Aim: Of the lines in the data below, count the ones holding the string "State", and answer with that number only.

Data shown:
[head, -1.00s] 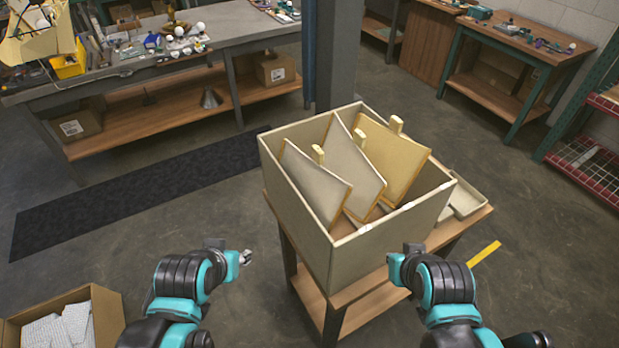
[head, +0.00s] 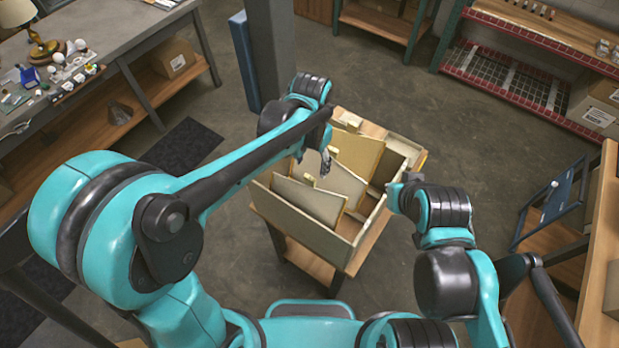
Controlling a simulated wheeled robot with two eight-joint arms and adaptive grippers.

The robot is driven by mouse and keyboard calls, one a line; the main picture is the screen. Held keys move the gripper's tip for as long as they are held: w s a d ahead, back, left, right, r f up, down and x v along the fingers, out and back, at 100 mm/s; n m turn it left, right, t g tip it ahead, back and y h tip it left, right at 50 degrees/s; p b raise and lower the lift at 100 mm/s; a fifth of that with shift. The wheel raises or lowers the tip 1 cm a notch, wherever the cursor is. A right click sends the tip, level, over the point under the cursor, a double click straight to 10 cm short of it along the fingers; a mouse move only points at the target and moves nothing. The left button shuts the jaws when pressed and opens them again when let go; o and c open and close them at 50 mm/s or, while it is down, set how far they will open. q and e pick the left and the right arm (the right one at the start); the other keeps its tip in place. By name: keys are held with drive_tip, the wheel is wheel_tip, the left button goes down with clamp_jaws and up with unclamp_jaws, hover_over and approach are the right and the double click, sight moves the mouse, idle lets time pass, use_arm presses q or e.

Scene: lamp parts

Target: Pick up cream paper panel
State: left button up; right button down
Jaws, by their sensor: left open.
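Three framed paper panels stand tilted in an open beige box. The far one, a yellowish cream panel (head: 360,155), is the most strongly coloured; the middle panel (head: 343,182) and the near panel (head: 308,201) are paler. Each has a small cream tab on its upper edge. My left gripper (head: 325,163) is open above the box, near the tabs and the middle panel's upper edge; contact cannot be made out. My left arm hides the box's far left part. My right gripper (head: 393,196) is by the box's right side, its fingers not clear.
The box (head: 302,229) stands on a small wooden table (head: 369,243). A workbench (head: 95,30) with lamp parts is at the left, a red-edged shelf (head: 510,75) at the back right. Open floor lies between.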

* * *

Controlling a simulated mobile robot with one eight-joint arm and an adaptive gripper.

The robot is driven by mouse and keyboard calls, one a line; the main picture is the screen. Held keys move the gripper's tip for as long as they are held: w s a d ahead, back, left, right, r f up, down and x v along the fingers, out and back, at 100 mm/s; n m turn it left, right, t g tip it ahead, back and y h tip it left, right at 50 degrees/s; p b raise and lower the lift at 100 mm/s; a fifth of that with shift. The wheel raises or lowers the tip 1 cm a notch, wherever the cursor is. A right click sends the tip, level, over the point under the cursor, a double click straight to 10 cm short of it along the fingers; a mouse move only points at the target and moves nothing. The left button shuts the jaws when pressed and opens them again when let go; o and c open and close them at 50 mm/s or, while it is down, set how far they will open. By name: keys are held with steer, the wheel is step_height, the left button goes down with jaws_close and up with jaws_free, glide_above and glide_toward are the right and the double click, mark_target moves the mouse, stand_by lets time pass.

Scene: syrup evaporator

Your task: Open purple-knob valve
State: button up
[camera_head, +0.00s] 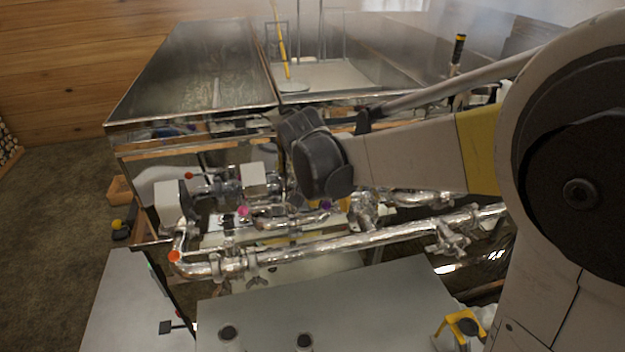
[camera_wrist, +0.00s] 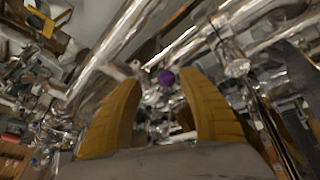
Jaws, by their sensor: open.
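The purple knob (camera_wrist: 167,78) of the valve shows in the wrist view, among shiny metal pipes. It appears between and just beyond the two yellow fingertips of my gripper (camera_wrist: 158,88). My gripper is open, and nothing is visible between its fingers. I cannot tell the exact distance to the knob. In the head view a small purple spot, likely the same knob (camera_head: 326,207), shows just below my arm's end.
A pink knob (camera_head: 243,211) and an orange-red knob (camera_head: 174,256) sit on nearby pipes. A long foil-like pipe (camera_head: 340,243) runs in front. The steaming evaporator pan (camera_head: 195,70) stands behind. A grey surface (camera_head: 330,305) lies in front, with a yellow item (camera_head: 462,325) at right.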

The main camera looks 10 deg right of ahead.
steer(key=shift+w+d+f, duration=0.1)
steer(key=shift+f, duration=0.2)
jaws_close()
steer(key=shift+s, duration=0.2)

...

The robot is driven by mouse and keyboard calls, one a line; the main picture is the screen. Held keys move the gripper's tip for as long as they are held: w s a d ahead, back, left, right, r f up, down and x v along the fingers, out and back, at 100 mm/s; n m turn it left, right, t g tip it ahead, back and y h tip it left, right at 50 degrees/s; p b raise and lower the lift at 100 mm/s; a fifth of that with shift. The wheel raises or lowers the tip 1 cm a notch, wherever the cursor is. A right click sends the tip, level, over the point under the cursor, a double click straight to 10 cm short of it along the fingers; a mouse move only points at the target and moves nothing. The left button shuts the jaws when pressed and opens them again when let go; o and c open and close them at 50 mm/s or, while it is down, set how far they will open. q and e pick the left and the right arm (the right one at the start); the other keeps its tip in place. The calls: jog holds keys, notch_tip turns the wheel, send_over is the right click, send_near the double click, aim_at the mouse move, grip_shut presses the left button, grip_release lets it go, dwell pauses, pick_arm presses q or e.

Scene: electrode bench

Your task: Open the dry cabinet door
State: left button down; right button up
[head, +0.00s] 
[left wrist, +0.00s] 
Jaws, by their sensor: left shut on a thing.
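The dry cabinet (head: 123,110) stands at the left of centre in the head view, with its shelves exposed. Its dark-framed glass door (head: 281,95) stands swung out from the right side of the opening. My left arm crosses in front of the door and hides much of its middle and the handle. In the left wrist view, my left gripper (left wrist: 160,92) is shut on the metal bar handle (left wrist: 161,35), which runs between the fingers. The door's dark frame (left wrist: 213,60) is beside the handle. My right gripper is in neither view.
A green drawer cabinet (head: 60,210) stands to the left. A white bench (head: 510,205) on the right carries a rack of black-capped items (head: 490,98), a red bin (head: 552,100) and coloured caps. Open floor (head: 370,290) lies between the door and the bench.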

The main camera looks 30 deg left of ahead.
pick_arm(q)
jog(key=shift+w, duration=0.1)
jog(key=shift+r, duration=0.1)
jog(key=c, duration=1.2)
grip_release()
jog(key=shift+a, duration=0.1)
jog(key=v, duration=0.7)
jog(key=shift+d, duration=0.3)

Task result: 3